İnsanı şerden iki ateşten biri kurtarır: Ya pişmanlık ateşi ya da cehennem ateşi! Bu bakımdan insan cevherini, şeytanın pisliklerinden kurtarmak için ateşte yakmak zaruridir.

İşte burada (dünyada) iki ateşin en kolayını seçmek, iki şerrin en hafifini tercih etmek olanağına sahibiz. Ahirette seçme olanağımız yok. Ya burada pişmanlık ateşi ya da orada cehennem ateşi… Temizlenmenin başka yolu yok.

Tevbe; fiil, hal ve ilim terkipli üç şeyden gelişen ve birleşen bir mânâdan ibarettir. Bu terkipteki birinci madde ilimdir, ikincisi haldir, üçüncüsü fiildir.

İlim emredilenlerdeki hayrı, faydayı, güzelliği, olgunluğu ve yasaklardaki kötülüğü, zararı ve noksanlığı kavramaktır. Yani günahların kula büyük zararlar verdiğini ve sevdiği ile arasına perde olduğunu idrak etmektir.

İnsan bunu kesin bir şekilde bildiği ve kalbine gelen bir yakîn ile buna vâkıf olduğu zaman, sevdiğinden perdelenip uzaklaştığı için kalbinde bir elem meydana gelir. Eğer sevdiğinden perdelenip uzaklaşma fiili gerçekleşirse esef ve üzüntüye dalar. İşte sevdiği şeyi elinden çıkartan fiilinden duyduğu eleme nedamet (pişmanlık) adı verilir. Bu pişmanlık kalbi kapladığı zaman kalpte hal, mazi ve istikbal ile alakası olan bir durum meydana gelir.
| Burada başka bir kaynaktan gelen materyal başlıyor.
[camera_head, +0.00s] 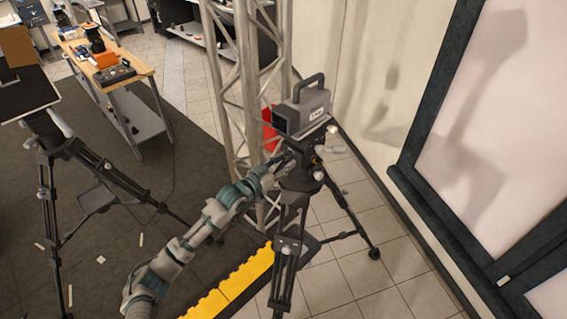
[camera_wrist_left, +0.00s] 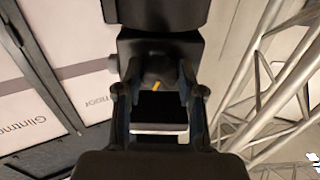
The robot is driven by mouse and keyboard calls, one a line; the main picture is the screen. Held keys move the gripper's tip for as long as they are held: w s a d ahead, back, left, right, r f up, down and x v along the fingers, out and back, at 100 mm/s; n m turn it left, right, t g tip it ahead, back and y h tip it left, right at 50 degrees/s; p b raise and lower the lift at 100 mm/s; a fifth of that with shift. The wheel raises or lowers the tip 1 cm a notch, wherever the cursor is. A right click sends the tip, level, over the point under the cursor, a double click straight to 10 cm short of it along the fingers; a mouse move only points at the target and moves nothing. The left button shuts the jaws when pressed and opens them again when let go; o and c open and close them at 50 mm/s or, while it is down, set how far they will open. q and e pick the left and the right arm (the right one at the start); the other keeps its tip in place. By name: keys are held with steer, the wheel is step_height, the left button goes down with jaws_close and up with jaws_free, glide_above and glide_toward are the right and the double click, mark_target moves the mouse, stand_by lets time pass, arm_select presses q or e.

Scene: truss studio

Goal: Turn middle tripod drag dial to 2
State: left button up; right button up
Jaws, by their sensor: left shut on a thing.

Bu durumun hâlihazır ile olan alakası günahın terk edilmesidir. İstikbal ile olan alakası, kendisini sevdiğinden perdeleyen günahı terk etmeye ömrünün sonuna kadar azimli olmasıdır. Mazi ile olan alakası ise, gücü yettiğince elden kaçan fırsatları telafi edip kaza etmesidir.

Bu bakımdan ilim, bütün bunların başı ve hayırların doğuş merkezidir. Buradaki ilimden gaye iman ve yakîndir. İman; günahların helak edici zehirler olduğunu tasdik etmekten ibarettir. Yakîn; bu tasdiki te’kid ve takviye etmekten, şüpheyi imandan uzaklaştırmak ve kalbe hâkim kılmaktan ibarettir. Zira ahiretteki saadetin bir sebebi vardır. O da ibadet ve itaattir. Şekavetin de bir sebebi vardır. O da günah ve isyandır.

Kul tevbe ile Allah’a inabe ederse günah ve isyanlardan korunması mümkün olur. İnabenin birinci basamağı Allah’tan (cc) korkmaktır. Mümin günahının zulmetinden dolayı Allah’tan (cc) korkar. Hepimiz Allah’tan (cc) korkuyoruz, Allah’tan (cc) korkmayan mı var? diye düşünülebilir. Evet! Fısk u fücur içinde yaşayanlar bile dönem dönem işledikleri masiyetlerden dolayı hüzünlenirler. Geçmiş vakitlerini zayi ettiklerinden dolayı mahzun oldukları halde kaybettiklerini telafi etmeye yönelmeyerek, yine nefislerinin ve tabiatlarının gereği gibi hareket ederler. Allah’a (cc) inabe ederek ahlaklarını değiştirmek için gerekli ilk adım olan ariflerin sohbetlerine, meclislerine gitmezler. İşte bunların, hüzün ve esefleri yalandır. Büyüklerimiz: “Sen bir âdem görsen ki, Allahu Teâlâ’dan uzak düştüğü ve perdelendiği için ağlıyor, ancak günah ve isyanını terk edip salih amel işleme yoluna gitmiyorsa, o âdem hüzün ve ağlamasında şüphesiz yalancıdır.” buyuruyorlar. Gelin biraz insaf edelim. Yaşantımız hiç de Allah’tan korkanların yaşantısı değil.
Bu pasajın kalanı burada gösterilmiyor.